The blurb also continues the outrageous untruth that DSC has been promoting since August 2 that there is no agreement among the justices: "There is no legal consensus among the Justices." The truth is there is indeed a clear majority of justices in agreement that the Dennis Canon went into effect in the state (4 of 5 justices), and a majority (3 of 5 justices) that the 29 parishes voluntarily acceded to the Canon and therefore recognized the Episcopal Church's overriding trust interest in the local properties. In the supreme court, the majority rules. It does not have to be by unanimous opinion. In fact, on Aug. 2, the majority ruled clearly that 29 parishes remain under trust control of TEC and the Church diocese. There was nothing unclear about that. 

The amicus brief continued the fiction that the supreme court has thrown church property law into confusion: "the Court's fractured decision leaves church property law in this state in utter confusion." Baloney. There is no "confusion" in South Carolina about church property. If there is any confusion, it is on the part of the people who lost in the court, not the court.

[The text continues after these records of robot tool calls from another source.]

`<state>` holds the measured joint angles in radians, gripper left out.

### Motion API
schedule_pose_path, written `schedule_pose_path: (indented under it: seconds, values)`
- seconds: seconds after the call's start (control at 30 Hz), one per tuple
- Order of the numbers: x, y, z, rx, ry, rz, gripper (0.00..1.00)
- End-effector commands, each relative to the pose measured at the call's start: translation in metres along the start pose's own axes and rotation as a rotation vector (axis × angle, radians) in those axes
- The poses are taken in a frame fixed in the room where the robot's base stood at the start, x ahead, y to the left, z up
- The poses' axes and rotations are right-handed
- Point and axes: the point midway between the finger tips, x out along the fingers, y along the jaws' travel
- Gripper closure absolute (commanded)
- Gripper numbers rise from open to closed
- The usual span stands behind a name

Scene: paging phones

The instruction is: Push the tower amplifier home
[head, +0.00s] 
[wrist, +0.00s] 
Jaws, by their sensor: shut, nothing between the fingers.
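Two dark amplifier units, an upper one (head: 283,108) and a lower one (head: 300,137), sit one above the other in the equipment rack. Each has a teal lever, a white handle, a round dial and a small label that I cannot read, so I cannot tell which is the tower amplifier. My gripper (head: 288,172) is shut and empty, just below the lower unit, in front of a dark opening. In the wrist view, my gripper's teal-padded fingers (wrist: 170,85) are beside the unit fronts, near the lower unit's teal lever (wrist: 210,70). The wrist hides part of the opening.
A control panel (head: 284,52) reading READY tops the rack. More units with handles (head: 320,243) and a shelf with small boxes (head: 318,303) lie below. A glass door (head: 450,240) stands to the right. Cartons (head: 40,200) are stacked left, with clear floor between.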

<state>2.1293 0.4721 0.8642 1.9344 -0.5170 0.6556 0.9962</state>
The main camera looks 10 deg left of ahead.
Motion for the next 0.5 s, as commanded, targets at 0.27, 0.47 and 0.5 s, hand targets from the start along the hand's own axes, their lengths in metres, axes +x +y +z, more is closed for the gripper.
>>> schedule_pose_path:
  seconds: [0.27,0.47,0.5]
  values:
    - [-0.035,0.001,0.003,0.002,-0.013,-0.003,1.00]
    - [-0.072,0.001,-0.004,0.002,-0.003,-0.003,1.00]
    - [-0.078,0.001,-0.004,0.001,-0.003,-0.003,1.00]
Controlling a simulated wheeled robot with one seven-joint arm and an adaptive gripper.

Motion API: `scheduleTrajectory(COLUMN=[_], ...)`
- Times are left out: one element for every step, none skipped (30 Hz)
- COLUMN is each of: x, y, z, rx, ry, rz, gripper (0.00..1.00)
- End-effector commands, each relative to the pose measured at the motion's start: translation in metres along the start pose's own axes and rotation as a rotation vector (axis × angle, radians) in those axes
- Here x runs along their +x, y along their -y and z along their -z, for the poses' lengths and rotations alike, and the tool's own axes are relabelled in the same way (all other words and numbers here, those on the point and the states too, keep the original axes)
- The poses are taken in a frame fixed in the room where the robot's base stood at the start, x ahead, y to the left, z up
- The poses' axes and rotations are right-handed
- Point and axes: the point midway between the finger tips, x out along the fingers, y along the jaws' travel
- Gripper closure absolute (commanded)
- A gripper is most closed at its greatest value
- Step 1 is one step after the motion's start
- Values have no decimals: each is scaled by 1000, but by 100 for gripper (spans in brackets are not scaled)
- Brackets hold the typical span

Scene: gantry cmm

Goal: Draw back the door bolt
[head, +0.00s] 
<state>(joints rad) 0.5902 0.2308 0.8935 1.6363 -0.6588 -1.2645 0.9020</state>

Something else that should disturb us is the fact that this amicus brief came after mediation had begun. Mediation is a negotiation period that assumes a cease-fire in the legal war. A hand-grenade like an amicus brief could threaten to blow up the whole thing. The fact that one side would do such as this diminishes credibility in their good will toward a peaceful settlement. This leaves us wondering if DSC truly wants a mediated resolution to the litigation.  

Once again, the amicus brief is so far out it is ridiculous. Congregational pastors serve churches that own their own properties outright. Period. There is no threat that anyone else will ever lay claim to their properties. Therefore, I say again, this ultra-conservative attack on the August 2 state supreme court decision is motivated by deeper factors, namely to keep women and homosexuals from enjoying the same rights and opportunities in American society that other people have. As Carville would say, It's human rights, stupid.